Task goal: Using the data beneath this instruction, retype only the lines from the one that contains "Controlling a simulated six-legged" down to the one that contains "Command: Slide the", both included, exactly as they appear.

Material for this task:
▼

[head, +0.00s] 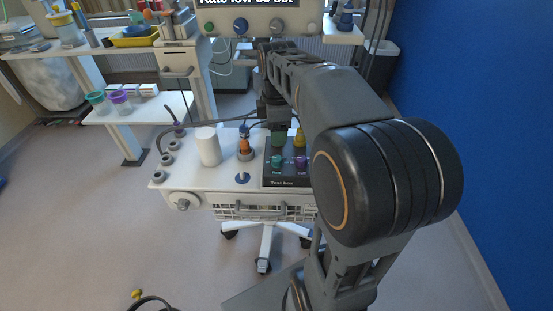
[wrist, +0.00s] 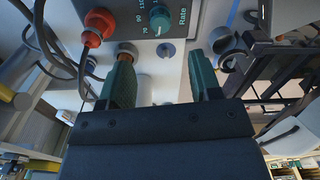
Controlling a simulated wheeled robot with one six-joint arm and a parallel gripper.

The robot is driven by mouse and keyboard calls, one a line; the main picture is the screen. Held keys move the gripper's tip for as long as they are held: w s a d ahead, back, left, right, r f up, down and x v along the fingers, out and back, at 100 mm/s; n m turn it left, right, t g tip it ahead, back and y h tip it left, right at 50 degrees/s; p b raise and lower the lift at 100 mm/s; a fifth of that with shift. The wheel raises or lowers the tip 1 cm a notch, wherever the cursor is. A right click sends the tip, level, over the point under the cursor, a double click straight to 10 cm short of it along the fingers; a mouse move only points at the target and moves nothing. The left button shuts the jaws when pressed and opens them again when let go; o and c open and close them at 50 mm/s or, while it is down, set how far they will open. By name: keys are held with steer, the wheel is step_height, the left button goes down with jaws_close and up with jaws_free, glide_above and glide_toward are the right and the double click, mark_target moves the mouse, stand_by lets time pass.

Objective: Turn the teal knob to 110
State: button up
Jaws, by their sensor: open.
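The teal knob (wrist: 160,17) is at the top of the wrist view, on a dark panel marked "Rate". Numbers stand around it, and 70 and 90 can be read; where the knob points is too small to tell. In the head view a small teal knob (head: 278,161) sits on the dark test box (head: 287,177), left of a purple knob (head: 301,162). My gripper (wrist: 163,75) is open and empty. Its two green fingers stand apart, short of the teal knob and not touching it. In the head view my arm largely hides the gripper.
An orange-red plug (wrist: 98,26) with a cable stands left of the knob in the wrist view. The white cart (head: 222,178) carries a white cylinder (head: 207,146) and several sockets. A monitor panel (head: 258,22) is behind; a blue wall (head: 465,100) is at right.

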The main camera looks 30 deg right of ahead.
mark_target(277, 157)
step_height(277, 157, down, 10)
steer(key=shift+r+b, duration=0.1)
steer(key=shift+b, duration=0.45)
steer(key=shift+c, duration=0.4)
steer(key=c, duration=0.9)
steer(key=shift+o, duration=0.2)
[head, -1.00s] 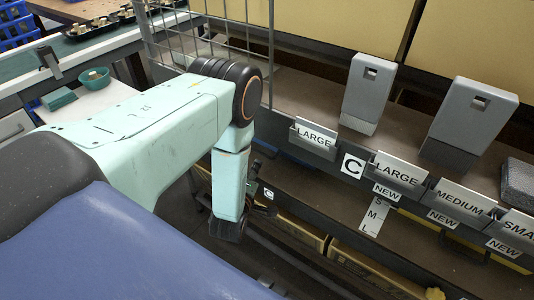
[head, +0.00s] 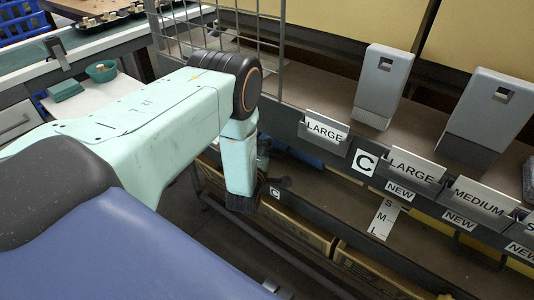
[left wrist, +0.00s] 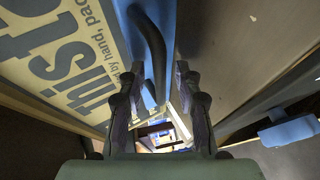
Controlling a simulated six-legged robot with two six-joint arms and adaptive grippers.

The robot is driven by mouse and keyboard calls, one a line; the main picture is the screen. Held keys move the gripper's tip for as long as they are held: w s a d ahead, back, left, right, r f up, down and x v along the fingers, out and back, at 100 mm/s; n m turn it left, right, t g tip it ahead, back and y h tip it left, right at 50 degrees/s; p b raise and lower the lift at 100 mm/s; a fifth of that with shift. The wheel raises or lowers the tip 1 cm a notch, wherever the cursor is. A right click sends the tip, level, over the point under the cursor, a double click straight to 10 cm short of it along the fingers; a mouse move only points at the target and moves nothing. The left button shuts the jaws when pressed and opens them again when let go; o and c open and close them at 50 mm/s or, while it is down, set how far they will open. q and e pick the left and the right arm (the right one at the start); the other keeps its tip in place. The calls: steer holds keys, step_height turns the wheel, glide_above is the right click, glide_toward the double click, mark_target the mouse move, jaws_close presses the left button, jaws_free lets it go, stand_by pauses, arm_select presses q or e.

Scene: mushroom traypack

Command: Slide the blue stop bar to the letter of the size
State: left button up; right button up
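A blue piece (head: 306,157) shows in part behind the shelf front, left of the C sign. In the left wrist view a blue strip (left wrist: 139,30) carries a black curved handle (left wrist: 151,50), and a separate blue block (left wrist: 290,131) sits at the right. I cannot tell which is the stop bar. My left gripper (left wrist: 160,98) is open, its fingers either side of the handle's lower end; contact is unclear. It is mostly hidden in the head view. My right gripper is not in view.
A C sign (head: 365,162) and LARGE (head: 415,168) and MEDIUM (head: 482,202) label holders line the shelf front. Grey dispensers (head: 383,88) stand above. A wire rack (head: 270,45) rises behind my left arm. Printed boxes (head: 295,229) lie low beneath the shelf.

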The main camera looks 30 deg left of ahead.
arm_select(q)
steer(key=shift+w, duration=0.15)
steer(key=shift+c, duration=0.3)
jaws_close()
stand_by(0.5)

▲

Written answer:
Controlling a simulated six-legged robot with two six-joint arms and adaptive grippers.

The robot is driven by mouse and keyboard calls, one a line; the main picture is the screen. Held keys move the gripper's tip for as long as they are held: w s a d ahead, back, left, right, r f up, down and x v along the fingers, out and back, at 100 mm/s; n m turn it left, right, t g tip it ahead, back and y h tip it left, right at 50 degrees/s; p b raise and lower the lift at 100 mm/s; a fifth of that with shift. The wheel raises or lowers the tip 1 cm a notch, wherever the cursor is. A right click sends the tip, level, over the point under the cursor, a double click straight to 10 cm short of it along the fingers; a mouse move only points at the target and moves nothing. The left button shuts the jaws when pressed and opens them again when let go; o and c open and close them at 50 mm/s or, while it is down, set how far they will open. q and e pick the left and the right arm (the right one at the start); the other keeps its tip in place. The calls: steer holds keys, step_height turns the wheel, glide_above is the right click, glide_toward the double click, mark_target the mouse move, jaws_close presses the left button, jaws_free lets it go, stand_by pauses, arm_select presses q or e.

Scene: mushroom traypack

Command: Slide the blue stop bar to the letter of the size

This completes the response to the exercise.